== STATED TASK ==
Answer with a single number, the count of lines holding the word "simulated".
# # #
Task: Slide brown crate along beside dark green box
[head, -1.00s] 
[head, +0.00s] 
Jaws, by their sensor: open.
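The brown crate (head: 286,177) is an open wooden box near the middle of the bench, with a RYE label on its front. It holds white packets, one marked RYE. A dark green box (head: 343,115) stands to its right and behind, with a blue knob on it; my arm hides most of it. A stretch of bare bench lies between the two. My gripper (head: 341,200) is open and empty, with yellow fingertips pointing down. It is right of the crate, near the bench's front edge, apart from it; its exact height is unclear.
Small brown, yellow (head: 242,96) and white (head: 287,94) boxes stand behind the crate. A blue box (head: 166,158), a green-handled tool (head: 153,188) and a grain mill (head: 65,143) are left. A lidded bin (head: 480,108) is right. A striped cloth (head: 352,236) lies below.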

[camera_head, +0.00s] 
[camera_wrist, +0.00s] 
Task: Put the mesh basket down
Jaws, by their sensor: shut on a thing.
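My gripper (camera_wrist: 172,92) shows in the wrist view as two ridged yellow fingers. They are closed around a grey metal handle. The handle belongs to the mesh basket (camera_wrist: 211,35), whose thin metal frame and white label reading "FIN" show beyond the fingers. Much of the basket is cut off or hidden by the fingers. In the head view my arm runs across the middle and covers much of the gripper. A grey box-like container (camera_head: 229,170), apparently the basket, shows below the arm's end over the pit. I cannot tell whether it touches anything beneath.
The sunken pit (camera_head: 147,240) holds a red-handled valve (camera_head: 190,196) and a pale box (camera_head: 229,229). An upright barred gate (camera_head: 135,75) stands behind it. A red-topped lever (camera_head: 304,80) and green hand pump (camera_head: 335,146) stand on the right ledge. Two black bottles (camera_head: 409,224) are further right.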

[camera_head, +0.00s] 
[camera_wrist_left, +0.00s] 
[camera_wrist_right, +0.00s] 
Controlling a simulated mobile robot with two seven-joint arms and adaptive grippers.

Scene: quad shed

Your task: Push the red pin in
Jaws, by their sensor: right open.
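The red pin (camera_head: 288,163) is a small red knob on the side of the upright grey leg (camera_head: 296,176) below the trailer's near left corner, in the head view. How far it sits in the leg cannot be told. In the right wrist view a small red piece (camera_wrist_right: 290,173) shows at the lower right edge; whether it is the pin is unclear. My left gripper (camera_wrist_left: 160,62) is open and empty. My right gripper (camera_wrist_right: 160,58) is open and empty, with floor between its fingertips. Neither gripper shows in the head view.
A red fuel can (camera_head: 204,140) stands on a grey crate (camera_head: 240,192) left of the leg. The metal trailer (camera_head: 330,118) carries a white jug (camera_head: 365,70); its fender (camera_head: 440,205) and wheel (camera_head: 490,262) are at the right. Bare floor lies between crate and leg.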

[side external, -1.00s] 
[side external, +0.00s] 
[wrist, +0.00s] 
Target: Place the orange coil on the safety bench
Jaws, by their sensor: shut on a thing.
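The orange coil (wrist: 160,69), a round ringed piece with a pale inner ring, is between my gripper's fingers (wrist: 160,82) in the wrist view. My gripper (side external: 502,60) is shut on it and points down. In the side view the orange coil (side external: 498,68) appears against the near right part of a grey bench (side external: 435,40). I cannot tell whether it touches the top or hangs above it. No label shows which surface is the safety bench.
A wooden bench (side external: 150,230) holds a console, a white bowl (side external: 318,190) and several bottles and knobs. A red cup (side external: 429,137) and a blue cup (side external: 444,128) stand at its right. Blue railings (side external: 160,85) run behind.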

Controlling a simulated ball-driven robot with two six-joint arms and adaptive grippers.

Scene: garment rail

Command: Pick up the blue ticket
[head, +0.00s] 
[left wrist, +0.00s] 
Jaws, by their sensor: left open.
# # #
== WORKED SOLUTION ==
2